Monday, February 2, 2009

Foss and other losses

I was saddened to read this morning that Lukas Foss has passed away. I certainly can't top Matthew Guerrieri's remembrance, and in fact I realized reading his obituary in the paper that I really don't know his music. I certainly ought to, if not for pure edification, for dissertation work. I do remember the entrancing encounter I had with his Baroque Variations in college, a pure chance pick-the-LP-off-the-shelf decision in the music library at Swarthmore (oh, how I miss just random browsing there- now I have to go to the desk with a CD number). The piece has just such a giddy delight of sounds, old and new, washing up on the same shore.
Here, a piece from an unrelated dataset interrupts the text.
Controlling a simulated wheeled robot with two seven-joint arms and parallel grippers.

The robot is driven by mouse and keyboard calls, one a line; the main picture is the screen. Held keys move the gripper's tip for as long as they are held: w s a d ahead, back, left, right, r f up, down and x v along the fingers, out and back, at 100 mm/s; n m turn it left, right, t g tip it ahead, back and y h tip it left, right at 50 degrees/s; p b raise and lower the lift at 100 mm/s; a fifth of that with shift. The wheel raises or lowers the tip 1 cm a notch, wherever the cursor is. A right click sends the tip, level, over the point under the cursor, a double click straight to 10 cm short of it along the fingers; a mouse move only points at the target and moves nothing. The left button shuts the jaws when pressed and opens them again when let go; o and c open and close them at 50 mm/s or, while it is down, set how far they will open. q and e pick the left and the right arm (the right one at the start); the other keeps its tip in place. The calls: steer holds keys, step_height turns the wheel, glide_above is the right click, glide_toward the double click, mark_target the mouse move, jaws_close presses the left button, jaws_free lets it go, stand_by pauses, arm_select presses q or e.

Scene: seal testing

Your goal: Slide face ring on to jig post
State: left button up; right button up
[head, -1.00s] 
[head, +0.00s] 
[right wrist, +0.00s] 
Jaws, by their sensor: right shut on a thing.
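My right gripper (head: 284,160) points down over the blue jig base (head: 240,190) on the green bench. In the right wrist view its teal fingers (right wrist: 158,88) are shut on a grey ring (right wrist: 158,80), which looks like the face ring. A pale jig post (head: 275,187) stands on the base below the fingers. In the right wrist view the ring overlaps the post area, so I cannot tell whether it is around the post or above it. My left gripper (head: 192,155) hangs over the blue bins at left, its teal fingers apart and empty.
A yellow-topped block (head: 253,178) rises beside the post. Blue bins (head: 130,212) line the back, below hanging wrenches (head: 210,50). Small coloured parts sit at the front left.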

And a few days ago, I read about Brandeis's decision to sell off their art museum. This is a stranger loss, because the works themselves will still be around. They will still end up in exhibitions, maybe some of them will end up more prominent places. And Boston has a number of museums, so I can't exactly claim that the city will necessarily feel it. But nonetheless, it's a significant loss for the school, and what's more, for all of us in a subtle way. My undergrad didn't have an art museum really, just a two-room gallery with rotating shows, occasionally supplemented by random bits of a permanent collection we supposedly had. But in truth, for all the hours I spent in those rooms, the only works that stay with me are ones where I was friends with the artist. So for me the idea of such a big collection at a school is a little strange. But this decision raises the broader question of the place of the arts in education, and more to the point, what that covers. I'd be angrier if they had cut the department and kept the museum, naturally. At Swarthmore, the music program had a number of student ensembles, but we also had a superb orchestra in residence (Orchestra 2001, which can basically be thanked for enlivening my interest in 20th century repetoire), and a range of visiting groups (I still remember a fantastic concert, ill-timed because of finals, by the Colorado String Quartet, with about 6 students in attendance). And to me, that was every bit as vital a part of it. Same for trips to the Philly orchestra, the frequent assignments for art history classes to go to the PMA, the radio station. Sure, the students will be able to head to the MFA or elsewhere (and should!) but I can't pretend it's not a blow. It's like journalism students losing the school paper, sports teams losing equipment. I can only hope the museum was truly appreciated in its time, and that the art program will be first in line when the time is right for increased funding. I don't think they'll ever truly recover, though.

It's not surprising to lose a venerated composer. It's very surprising to lose an even more venerated institution.